Notes on Śāriputra’s lion’s roar (siṃhanāda):

Nidānasaṃyukt., p. 203–204:

Athānyataro bhikṣur yena bhagavāṃs tenopajagāma | upetya bhagavatpādau śirasā vaditvaikānte ‘sthāt | ekāntasthitaḥ sa bhikṣur bhagavantam idam avocat | āyuṣmatā bhadanta śāriputreṇa udārārṣabhī vāg bhāṣitaikāṃśa udgṛhītaḥ pariṣadi samyaksiṃhanādo nāditaḥ | apratisaṃ viditaṃ mām …

Tathā hi śāriputrasya bhikṣor dharmadhātuḥ supratividdhaḥ ||

Transl. –

Then a certain bhikṣu went to where the Buddha was, and, having gone there, he bowed to the Buddha’s feet and stood to one side; standing to one side, he said to the Buddha: Lord, a noble speech, a bull’s speech, a categorical statement, was made by Śāriputra, and in the assembly he uttered a real lion’s roar, saying: While I was ignorant of his meaning…, etc.

[The Buddha replied]: Truly, the dharmadhātu has been well penetrated by the bhikṣu Śāriputra.

The bhikṣu who denounced to the Buddha what he believed to be Śāriputra’s boasting was named Kaḷāra: cf.

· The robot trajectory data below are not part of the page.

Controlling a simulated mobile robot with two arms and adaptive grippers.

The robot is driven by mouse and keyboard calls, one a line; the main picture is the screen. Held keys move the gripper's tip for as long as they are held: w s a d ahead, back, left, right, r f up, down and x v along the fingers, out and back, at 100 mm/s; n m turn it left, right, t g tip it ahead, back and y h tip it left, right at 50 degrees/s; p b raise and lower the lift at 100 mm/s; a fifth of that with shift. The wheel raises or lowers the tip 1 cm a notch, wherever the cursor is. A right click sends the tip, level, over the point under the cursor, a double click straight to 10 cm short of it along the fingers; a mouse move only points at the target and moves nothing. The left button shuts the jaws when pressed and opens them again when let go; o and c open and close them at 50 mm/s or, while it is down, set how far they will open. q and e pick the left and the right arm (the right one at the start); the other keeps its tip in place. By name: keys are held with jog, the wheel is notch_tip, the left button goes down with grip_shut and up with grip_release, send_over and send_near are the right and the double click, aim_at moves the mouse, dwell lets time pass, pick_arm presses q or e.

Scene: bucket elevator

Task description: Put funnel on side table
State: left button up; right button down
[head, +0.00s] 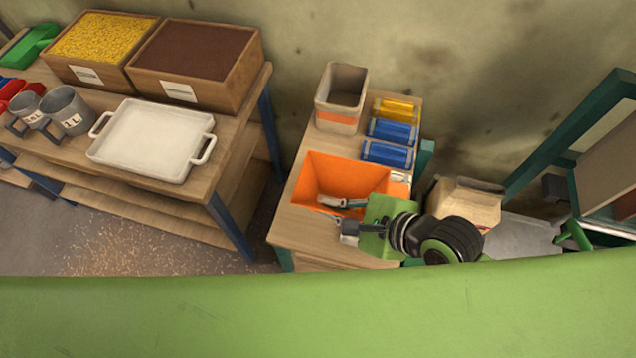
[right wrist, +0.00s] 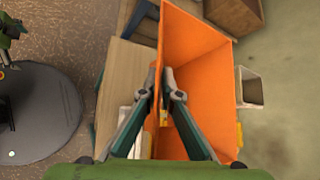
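The orange funnel (head: 335,178) is a wide, open-topped box shape over the front of the wooden side table (head: 303,230). It appears to rest there, but its underside is hidden. My right gripper (head: 346,215) is at the funnel's front edge. In the right wrist view, the right gripper (right wrist: 160,80) has one finger inside the funnel (right wrist: 195,50) and one outside, with tips pressed close on its wall. The side table's top (right wrist: 122,80) shows beside the funnel there. My left gripper is not in view.
A paper-like bag (head: 465,203) is to the right. The left table holds a white tray (head: 150,140), grey mugs (head: 68,110) and filled wooden boxes (head: 195,65).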

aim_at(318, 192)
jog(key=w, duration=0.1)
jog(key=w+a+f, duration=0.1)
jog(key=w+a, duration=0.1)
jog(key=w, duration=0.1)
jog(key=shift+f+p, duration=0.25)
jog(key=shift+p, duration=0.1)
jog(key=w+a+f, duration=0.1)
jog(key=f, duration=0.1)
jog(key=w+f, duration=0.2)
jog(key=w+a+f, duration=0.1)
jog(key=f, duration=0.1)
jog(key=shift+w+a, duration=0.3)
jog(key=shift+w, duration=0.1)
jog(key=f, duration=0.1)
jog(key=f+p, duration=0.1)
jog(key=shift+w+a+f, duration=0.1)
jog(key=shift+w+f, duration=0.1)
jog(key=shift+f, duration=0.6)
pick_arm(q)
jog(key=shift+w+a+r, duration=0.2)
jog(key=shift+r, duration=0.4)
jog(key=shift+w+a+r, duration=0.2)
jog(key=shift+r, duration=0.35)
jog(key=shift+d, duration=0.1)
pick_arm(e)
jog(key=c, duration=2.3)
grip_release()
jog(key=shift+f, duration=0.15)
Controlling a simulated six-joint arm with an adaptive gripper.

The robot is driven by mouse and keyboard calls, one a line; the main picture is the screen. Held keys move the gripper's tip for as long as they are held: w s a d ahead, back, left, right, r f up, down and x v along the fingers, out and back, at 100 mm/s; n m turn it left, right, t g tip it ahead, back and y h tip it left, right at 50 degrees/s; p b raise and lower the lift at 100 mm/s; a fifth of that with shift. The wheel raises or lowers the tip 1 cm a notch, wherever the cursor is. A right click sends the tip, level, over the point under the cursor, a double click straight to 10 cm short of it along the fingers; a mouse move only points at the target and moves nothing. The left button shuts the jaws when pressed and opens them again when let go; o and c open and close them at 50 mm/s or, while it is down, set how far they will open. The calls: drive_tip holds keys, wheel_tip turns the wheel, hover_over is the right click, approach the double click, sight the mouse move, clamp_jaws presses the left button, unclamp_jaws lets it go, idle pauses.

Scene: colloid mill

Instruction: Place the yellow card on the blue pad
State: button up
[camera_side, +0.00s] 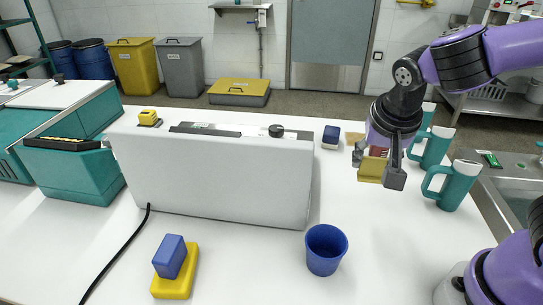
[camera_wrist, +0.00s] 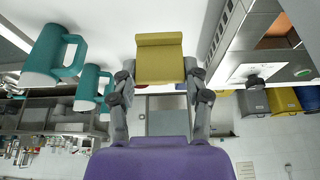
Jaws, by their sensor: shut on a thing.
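The yellow card (camera_side: 370,168) is a small flat yellow block, held between the fingers of my gripper (camera_side: 378,166) above the white table, right of the grey machine. In the wrist view the card (camera_wrist: 160,62) shows large and upright between the fingertips of my gripper (camera_wrist: 160,80), with a finger at each side edge. A small blue block (camera_side: 170,256) rests on a yellow block at the front left. Another small dark blue block (camera_side: 332,134), with a pale base, stands behind the machine's right end. I cannot tell which is the blue pad.
The long grey machine (camera_side: 215,172) stands across the table. A blue cup (camera_side: 326,250) stands before its right end. Several teal mugs (camera_side: 456,186) stand at the right near the sink. A black cable (camera_side: 118,252) runs front left. The table's front middle is clear.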

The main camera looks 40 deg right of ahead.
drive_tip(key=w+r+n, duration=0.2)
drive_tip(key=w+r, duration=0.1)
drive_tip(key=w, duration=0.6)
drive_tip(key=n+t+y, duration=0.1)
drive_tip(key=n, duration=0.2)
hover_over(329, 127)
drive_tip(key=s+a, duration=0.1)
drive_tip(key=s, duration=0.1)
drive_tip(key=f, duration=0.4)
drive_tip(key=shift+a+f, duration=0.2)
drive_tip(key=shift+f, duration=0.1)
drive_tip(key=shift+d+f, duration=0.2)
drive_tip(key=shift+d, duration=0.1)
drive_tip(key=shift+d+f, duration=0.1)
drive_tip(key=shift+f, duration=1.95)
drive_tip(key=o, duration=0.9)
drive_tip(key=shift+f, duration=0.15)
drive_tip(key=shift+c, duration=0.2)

Samyutta, II, p. 50.

On the adjective ārṣabha, see above, p. 1592F, note 1.

When the canonical sūtras say the dharmadhātu has been well penetrated (supratividdha) by the Buddha or by Śāriputra (cf. Dīgha, II, p. 8, l. 13–14; p. 53, l. 13–14; Majjhima, I, p. 396, l. 10; Saṃyutta, II, p. 56, l. 4), they have in mind the Hīnayāna dharmatā, namely the pratītyasamutpāda (cf. Saṃyutta, II, p. 25, l. 17 foll.). For the Mahāyāna, the dharmadhātu is the true nature of dharmas (dharmatā) which has, as sole nature, the absence of nature. Where the śrāvakas speak of dependent origination (pratītyasamutpāda), the bodhisattvas speak of non-production (anutpāda): see above, p. 351F.

Footnotes and references:

1.

Nidānasaṃyukta, p. 202–203: Athḥāyuṣmāñ Śāriputro ‘ciraprakārantaṃ bhagavantaṃ viditvā bhikṣūn āmantrayati | apratisaṃviditaṃ mām āyuṣmanto bhagavān etaṃ prathamaṃ praśnaṃ pṛṣtavān | tasya me ‘bhūd apūrvaṃ dhandhāyitatvam | yataś ca me bhagavāṃs tat prathamaṃ praśnavyākaraṇam abhyanumoditavān tasya me etad abhavat | sacet kevālikāṃ rātrim bhagavān etam evārtham anyaiḥ padair anyair vyañjanaiḥ praśnaṃ pṛcchet kevalikām apy aham rātriṃ bhagavata etam evārthaṃ padair anyair vyañjanaiḥ praśnaṃ pṛṣṭo vyākuryām | saced ekaṃ divasam | ekaṃ rātridivasaṃ | saptāpi rātridivasāni Bhagavan mām etam evārtham anyaiḥ padair anyair vyañjanaiḥ praśnam pṛṣṭo vyakudivasāni bhagavata etam evārtham anyaiḥ padair anyair vyañjanaiḥ praśnaṃ pṛṣṭo vyākuryām |

Transl. – Then, seeing that the Bhagavat had gone, Śāriputra said to the bhikṣus: While I did not yet know what he meant, O venerable ones, I felt more embarrassed than I have ever felt before. But as soon as the Bhagavat had approved of my first answer to his question, I had the following thought: If the Bhagavat questioned me on the same subject for a night using different phrases and different words, I would, for this whole night, be able to answer the Bhagavat on this same question using different phrases and different words. And it would be the same if the Bhagavat questioned me on the same subject for a day, or a night, or even seven days and seven nights.